The first email was sent in 1971, it read something along the lines of 'qwertyuiop'. The man that sent it didn't actually remember exactly what it was that he sent, just telling journalists that the message was, "entirely forgettable". Ray Tomlinson had no idea how big his little project was going to become in future years.

These days everyone who uses the internet is almost required to have an email address, and many people have multiple email addresses - one for work, one at home, and perhaps a few that they've abandoned over the years due to spam mail. Email can be used for personal conversations, messaging clients, or communicating within a company. Another popular use for email is email marketing.

In today's blog, we're talking a bit about emails, email marketing, how an email is flagged as spam, and an interesting headline about Donald Trump's email fundraising campaign.

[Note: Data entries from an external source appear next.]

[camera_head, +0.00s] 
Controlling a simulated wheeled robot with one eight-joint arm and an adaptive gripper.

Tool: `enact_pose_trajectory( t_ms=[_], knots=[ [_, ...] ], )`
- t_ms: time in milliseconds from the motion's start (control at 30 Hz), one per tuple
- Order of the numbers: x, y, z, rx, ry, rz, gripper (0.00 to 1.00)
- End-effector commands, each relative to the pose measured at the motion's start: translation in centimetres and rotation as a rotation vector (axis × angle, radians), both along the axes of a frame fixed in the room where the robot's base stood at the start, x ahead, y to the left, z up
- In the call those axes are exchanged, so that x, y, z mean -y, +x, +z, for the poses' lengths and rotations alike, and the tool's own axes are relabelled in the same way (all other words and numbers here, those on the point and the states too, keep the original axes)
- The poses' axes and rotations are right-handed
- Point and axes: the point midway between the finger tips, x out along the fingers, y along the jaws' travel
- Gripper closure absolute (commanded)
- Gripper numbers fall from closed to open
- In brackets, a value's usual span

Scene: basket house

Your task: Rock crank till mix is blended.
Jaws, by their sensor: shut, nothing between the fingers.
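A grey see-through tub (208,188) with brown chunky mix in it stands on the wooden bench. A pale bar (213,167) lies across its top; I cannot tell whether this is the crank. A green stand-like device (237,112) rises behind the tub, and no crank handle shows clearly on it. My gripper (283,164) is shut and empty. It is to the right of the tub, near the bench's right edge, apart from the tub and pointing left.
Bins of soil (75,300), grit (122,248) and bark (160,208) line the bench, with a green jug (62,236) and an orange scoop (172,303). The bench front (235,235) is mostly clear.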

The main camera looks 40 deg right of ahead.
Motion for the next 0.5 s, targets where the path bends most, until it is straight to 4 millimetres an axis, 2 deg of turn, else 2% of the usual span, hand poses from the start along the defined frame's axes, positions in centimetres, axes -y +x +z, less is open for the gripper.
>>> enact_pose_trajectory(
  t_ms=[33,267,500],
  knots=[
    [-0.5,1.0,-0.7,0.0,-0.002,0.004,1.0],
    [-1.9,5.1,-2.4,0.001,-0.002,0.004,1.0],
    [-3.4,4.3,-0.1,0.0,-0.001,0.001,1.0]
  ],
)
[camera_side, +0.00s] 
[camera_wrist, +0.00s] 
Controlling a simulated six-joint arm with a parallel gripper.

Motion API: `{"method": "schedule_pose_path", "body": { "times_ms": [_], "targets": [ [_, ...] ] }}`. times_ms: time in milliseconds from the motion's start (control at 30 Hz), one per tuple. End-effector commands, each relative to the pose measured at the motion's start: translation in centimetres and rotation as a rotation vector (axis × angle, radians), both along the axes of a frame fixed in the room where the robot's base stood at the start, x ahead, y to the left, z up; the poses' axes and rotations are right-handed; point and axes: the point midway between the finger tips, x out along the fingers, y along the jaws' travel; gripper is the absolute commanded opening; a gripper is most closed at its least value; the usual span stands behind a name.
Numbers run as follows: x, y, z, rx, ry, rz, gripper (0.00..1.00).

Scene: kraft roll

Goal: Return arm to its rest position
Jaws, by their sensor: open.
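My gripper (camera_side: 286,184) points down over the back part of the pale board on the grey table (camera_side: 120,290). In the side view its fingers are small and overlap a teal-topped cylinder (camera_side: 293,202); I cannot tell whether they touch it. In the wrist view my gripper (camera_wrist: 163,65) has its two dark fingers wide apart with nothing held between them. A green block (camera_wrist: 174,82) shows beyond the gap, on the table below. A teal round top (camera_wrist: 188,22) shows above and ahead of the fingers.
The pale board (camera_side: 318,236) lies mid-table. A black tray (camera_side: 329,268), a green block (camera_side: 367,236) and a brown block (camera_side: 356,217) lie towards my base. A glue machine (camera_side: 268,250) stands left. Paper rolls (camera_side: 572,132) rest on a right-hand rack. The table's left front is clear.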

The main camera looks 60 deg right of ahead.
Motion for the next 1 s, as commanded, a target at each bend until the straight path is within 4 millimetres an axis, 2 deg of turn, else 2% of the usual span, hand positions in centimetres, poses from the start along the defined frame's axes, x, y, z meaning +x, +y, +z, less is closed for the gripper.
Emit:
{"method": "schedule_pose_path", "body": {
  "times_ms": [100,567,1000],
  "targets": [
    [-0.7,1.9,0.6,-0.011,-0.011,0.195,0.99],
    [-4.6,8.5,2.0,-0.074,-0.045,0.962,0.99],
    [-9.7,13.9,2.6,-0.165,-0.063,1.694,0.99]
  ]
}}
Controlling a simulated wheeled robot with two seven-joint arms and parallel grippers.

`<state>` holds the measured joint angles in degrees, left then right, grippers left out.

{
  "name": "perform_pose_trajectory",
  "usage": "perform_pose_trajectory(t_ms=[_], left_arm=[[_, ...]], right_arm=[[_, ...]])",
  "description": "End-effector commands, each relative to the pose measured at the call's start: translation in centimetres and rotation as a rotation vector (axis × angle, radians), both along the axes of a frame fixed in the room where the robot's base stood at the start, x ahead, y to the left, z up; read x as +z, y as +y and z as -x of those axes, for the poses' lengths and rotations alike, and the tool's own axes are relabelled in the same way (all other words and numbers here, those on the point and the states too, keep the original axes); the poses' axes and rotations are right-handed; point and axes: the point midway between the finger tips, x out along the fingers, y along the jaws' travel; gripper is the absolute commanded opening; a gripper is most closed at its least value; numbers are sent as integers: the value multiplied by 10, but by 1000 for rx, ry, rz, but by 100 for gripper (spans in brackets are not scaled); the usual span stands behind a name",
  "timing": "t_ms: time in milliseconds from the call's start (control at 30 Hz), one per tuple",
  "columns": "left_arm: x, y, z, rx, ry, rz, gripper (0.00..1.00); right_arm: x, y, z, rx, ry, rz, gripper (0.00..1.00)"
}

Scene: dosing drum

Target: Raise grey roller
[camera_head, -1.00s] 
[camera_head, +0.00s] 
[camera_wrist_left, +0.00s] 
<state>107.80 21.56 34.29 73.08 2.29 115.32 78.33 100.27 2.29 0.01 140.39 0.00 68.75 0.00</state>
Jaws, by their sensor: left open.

First up, email marketing. If done correctly email marketing can be super effective. The emails need to grab your attention with a well-chosen subject line, this will encourage you to open the email. The email content then needs to be interesting enough to keep you reading. Depending on the end goal of the email, the email might also need well-placed call to actions (CTAs) in order to redirect you to their website or elsewhere. Marketing emails shouldn't be sent too regularly as people will unsubscribe or mark emails as spam if they're irritated by them. It also needs to be possible for people to unsubscribe - your email address is much less likely to be flagged as a spam account if a clear unsubscribe button can be found.

Protection against spam mail has advanced hugely over the years. While once you received every email that was sent to you, now email is passed through an intelligent filter, which can learn from what you flag as spam, as well as learn 'spammy' subject lines and more. If you're sending a marketing email that you don't feel should be marked as spam make sure to avoid some of the following email mistakes...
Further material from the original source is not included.